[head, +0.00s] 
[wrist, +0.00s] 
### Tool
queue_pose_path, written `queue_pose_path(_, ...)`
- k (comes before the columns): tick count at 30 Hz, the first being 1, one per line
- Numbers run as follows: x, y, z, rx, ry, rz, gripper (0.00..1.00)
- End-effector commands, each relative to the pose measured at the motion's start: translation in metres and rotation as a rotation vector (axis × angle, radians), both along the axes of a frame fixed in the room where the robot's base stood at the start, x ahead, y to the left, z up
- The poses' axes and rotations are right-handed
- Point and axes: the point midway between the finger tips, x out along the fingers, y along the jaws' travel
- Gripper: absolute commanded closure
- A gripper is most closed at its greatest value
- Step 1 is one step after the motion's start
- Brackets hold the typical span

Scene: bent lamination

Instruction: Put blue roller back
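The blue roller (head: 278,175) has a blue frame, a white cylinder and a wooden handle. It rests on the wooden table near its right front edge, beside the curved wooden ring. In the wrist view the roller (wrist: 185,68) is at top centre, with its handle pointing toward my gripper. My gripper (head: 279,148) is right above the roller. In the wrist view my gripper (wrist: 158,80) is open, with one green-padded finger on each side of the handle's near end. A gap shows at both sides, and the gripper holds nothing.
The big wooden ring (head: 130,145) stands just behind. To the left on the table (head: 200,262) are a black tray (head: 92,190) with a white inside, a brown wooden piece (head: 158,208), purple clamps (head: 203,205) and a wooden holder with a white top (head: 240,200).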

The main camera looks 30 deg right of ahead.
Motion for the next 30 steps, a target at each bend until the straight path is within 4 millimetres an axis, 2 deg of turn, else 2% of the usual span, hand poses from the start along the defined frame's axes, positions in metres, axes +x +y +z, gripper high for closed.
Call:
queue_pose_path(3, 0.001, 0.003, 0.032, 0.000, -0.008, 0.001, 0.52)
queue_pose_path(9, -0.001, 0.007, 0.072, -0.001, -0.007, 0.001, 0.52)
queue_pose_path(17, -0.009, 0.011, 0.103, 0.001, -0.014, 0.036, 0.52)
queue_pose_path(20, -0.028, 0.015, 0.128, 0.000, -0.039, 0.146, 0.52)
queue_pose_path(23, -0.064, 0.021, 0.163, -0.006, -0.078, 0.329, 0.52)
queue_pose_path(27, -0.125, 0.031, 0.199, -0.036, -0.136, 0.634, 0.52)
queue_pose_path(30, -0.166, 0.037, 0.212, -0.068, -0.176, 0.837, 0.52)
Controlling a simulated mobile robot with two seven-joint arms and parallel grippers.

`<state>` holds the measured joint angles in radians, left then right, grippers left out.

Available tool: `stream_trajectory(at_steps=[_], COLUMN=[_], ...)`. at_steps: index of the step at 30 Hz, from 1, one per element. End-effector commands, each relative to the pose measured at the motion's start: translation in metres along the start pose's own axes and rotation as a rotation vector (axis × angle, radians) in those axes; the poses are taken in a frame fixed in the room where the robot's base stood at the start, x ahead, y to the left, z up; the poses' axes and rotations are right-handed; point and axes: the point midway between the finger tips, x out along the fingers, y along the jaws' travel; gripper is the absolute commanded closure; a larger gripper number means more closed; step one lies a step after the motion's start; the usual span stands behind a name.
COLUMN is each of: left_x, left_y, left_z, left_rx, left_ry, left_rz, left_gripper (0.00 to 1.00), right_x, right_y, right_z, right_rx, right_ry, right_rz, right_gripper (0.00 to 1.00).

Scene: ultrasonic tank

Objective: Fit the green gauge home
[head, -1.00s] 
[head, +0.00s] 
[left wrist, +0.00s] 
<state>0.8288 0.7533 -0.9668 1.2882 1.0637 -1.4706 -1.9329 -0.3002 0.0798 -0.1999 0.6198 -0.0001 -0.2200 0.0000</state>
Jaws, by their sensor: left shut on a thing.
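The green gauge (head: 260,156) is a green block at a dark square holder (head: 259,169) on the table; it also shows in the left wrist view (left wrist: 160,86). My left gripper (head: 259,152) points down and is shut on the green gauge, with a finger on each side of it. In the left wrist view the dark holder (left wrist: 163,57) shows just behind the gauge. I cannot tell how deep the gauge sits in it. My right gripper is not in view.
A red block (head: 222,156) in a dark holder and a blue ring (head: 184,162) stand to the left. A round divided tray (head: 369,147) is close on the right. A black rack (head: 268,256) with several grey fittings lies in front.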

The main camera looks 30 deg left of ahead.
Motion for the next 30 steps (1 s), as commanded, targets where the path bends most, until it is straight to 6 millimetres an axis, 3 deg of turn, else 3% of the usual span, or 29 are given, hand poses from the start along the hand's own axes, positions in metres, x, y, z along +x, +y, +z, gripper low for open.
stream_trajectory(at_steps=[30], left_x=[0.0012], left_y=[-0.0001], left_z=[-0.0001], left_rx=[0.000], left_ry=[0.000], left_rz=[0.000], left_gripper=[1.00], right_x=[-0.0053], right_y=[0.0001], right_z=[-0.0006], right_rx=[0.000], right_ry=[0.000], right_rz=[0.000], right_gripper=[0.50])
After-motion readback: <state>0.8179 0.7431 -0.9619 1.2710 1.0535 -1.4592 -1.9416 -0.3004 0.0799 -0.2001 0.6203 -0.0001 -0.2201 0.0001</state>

=== EXERCISE PROMPT ===
Repeat the entries above exactly, beginning at their first line and ending with the line that contains "- Numbers run", with nothing added.

=== FULL ANSWER ===
[head, +0.00s] 
[wrist, +0.00s] 
### Tool
queue_pose_path, written `queue_pose_path(_, ...)`
- k (comes before the columns): tick count at 30 Hz, the first being 1, one per line
- Numbers run as follows: x, y, z, rx, ry, rz, gripper (0.00..1.00)

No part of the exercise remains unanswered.